PROBLEM DESCRIPTION: The exercise asks you to copy every line below in which "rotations" appears.

INFORMATION SHOWN:
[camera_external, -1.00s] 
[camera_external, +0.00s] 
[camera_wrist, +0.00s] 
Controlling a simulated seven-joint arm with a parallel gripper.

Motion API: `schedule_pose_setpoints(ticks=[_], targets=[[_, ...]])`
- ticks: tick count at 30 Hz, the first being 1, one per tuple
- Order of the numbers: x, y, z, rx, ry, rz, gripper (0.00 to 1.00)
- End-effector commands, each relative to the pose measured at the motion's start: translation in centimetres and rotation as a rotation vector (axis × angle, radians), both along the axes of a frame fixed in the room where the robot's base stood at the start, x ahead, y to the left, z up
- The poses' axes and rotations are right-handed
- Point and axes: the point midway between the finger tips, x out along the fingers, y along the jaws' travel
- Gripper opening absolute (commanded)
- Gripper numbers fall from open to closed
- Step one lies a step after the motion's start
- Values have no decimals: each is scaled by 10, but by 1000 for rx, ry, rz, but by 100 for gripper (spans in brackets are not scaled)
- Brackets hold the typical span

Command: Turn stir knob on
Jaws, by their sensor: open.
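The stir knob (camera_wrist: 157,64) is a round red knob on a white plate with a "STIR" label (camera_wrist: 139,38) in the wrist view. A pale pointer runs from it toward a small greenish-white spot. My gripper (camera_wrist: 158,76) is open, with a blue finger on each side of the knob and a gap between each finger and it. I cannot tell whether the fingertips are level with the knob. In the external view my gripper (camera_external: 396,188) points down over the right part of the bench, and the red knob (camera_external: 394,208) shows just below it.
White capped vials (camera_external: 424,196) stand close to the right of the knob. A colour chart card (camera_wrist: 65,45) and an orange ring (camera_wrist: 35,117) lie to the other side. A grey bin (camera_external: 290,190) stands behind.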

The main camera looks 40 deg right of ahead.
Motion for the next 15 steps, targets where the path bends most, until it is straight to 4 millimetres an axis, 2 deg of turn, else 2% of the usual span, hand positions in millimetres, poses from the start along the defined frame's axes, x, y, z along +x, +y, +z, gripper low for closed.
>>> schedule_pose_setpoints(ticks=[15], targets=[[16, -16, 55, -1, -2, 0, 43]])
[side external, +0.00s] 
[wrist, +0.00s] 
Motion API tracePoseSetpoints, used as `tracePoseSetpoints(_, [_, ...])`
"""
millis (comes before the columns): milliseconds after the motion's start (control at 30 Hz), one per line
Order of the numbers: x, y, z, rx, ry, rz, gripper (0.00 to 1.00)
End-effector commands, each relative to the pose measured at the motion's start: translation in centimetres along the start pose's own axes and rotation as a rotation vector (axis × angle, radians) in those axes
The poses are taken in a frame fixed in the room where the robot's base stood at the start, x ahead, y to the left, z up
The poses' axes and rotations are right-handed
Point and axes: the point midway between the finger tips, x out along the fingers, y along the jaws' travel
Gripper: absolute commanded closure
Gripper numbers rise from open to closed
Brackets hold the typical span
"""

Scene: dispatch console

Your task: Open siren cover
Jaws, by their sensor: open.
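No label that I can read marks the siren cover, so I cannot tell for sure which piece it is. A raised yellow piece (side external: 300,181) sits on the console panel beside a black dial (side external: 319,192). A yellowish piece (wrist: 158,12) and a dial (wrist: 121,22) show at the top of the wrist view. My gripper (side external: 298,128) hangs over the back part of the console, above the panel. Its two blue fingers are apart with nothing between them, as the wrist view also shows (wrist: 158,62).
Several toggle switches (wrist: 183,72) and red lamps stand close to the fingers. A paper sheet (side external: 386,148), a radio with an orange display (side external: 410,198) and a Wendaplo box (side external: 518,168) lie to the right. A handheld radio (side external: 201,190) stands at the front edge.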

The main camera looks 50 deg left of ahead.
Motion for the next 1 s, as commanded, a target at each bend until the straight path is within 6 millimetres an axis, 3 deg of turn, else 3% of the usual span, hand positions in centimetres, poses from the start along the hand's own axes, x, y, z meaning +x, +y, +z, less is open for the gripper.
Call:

SOLUTION TO THIS PROBLEM:
- The poses' axes and rotations are right-handed
The poses' axes and rotations are right-handed

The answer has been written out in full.